Oil market players are in a bearish mood, Citi has said in an update about sentiment among its clients. However, the degree of bearishness differs, the bank also said, as quoted by Bloomberg.
“Some clients doubt that a price floor at $60 a barrel for Brent crude oil would be enough to induce a supply-and-demand reaction to balance a global liquids market generally seen heading for a surplus,” Citi’s team reported. Others, on the other hand, expect a smoother price correction, pointing to inventory builds in parts of the world but not in the United States.
Separately, Citi noted “Today’s slower non-OPEC+ growth and greater OPEC+ optionality, along with heightened geopolitical risks looming on large producers,” as factors that also affect price developments and could interfere with the dominant mood on oil markets.

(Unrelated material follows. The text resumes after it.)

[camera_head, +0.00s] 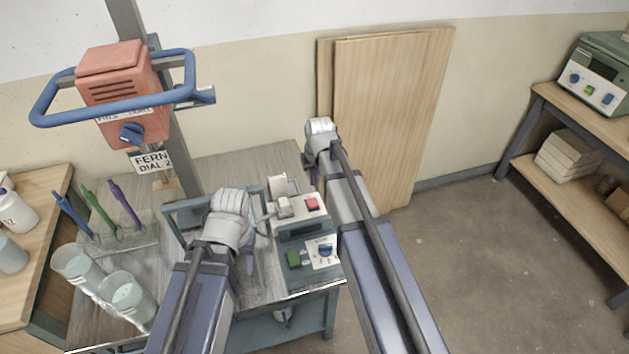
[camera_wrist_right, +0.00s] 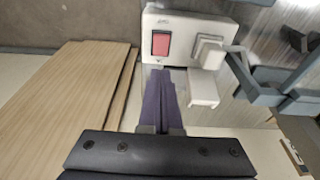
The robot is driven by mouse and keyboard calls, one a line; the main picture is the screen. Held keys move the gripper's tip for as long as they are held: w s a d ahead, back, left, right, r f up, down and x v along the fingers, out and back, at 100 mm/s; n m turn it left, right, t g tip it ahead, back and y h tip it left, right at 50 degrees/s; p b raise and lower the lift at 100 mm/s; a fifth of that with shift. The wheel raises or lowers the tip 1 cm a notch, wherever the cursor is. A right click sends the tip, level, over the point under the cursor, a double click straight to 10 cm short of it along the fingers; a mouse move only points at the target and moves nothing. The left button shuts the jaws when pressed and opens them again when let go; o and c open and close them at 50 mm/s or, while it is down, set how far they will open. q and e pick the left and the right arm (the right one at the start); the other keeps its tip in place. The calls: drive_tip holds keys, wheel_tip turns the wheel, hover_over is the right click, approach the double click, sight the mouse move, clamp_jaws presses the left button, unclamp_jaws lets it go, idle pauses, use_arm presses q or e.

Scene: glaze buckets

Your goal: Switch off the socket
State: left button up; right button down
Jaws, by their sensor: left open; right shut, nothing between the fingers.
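The socket (camera_head: 314,216) is a white block at the right of the grey work surface, with a red rocker switch (camera_head: 311,203) and a pale plug (camera_head: 283,207) beside it. In the right wrist view the red switch (camera_wrist_right: 160,43) is at the upper middle, left of the plug (camera_wrist_right: 208,52). My right gripper (camera_wrist_right: 164,71) is shut and empty, its purple fingertips just below the switch; I cannot tell whether they touch the socket. In the head view its fingers are mostly hidden. My left gripper (camera_head: 250,260) is open over the surface, left of the socket, fingers partly hidden.
A box with a green button and dial (camera_head: 321,252) stands in front of the socket. A red unit with a blue ring (camera_head: 125,90) hangs on a post at left. Clear beakers (camera_head: 125,295) stand front left. Wooden boards (camera_head: 385,110) lean on the wall behind.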

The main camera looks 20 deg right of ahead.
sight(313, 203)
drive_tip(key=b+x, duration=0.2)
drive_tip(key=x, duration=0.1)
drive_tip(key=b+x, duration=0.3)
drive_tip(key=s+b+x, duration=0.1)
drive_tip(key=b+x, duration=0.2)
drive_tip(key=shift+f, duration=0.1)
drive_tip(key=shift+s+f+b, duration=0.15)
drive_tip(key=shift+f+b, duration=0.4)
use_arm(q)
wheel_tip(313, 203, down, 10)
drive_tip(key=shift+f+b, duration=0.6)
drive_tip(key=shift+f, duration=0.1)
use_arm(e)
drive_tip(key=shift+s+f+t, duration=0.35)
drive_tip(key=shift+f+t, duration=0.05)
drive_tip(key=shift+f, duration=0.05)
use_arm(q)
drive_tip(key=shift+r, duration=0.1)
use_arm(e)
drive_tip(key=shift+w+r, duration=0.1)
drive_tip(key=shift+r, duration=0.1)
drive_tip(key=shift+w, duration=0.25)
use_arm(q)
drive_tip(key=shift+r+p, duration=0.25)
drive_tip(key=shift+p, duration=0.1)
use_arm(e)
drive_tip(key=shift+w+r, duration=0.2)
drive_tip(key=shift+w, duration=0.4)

Bloomberg reported earlier that oil price benchmarks are down by about 10% this year, with Brent crude booking monthly losses for August and September. The decline has been driven mostly by expectations of a glut as OPEC+ unwinds its production cuts, implemented in 2022 and 2023. However, the pace of output additions has moderated in the past couple of months, tempering bearishness among observers.
On the other hand, Bloomberg again reported earlier in the week that the amount of crude oil in transit suggests a looming glut, citing data from Vortexa showing there were 1.2 billion barrels in the world ocean right now. This was the highest amount since at least 2016, the publication noted. However, this amount did not include oil in floating storage, which is what traders tend to watch for when gauging the likelihood of a supply overhang developing. China, meanwhile, continues stockpiling crude, absorbing most of the estimated excess so far this year.
“Within the energy complex, consensus sees fundamentals turning increasingly bearish on both crude oil and natural gas, but geopolitical risks make it hard to short these markets in size,” Citi said.